Let’s see if she sticks to her view that inflation expectations are paramount or whether it was just another excuse.
An alternative world
Yesterday the ECB produced a new blog on inflation expectations. A case of bad timing but I doubt anyone outside of the ECB twin towers will recognise this description of the cost of living crisis.
The robustness of medium-term anchoring was crucial. When the ECB began raising its key policy rates in July 2022, these stable expectations helped to contain longer-run inflation pressures. The stability of inflation expectations made the disinflationary adjustment quicker and less costly.
ECB President Lagarde
Last week the ECB President also ignored what was the biggest central banking failure of the modern era.

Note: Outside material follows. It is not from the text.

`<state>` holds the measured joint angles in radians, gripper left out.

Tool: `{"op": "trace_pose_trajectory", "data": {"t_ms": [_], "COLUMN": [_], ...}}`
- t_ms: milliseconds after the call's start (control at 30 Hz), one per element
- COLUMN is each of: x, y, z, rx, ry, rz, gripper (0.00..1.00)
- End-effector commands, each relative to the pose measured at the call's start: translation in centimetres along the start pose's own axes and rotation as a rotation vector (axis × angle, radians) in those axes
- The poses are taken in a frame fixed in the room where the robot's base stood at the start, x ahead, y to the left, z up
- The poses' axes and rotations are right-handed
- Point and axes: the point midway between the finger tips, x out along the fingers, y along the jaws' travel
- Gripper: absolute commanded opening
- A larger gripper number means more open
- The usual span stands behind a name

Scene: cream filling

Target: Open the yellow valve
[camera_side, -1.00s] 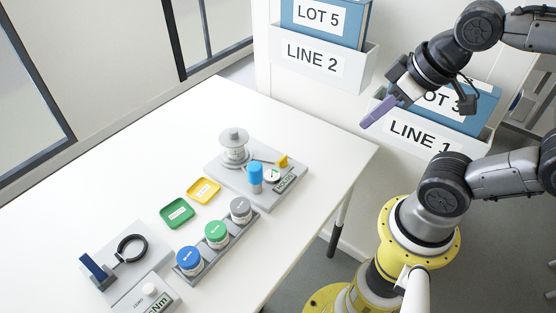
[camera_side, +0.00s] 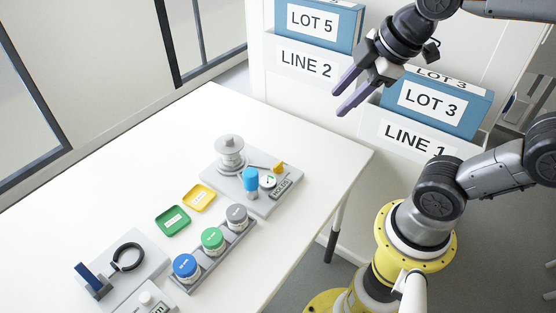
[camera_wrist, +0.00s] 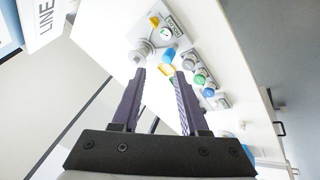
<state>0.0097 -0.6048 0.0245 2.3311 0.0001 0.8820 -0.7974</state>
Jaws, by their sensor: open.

The main message I want to convey is that our response will be rooted in our monetary policy strategy, which is well equipped to help us navigate it.
In fact it got worse.
Central banks have a long history of dealing with inflationary energy shocks, and over that time we have built up a substantial body of evidence about when they risk spilling over into generalised inflation.
Comment
The ECB finds itself first in line of central banks seeing an acceleration in consumer inflation. Plus the inflation expectations it has emphasised in the past have risen sharply. In one move we have seen approximately half the change we saw in the cost of living crisis.
The problem with a wait and see approach is that anything you do takes 18 months to fully operate so you have to act early. These people though always want to dither and delay.so that their moves usually operate at the wrong time and often make things worse. Markets are presently very volatile but if we look at a German two-year yield of 2.57% it is suggesting that 2 interest-rate increases of 0.25% are on their way.
Plus if we switch to energy we see another area of failure which has been highlighted by this from the Financial Times earlier.
German economy minister urges nuclear power rethink as energy prices soar.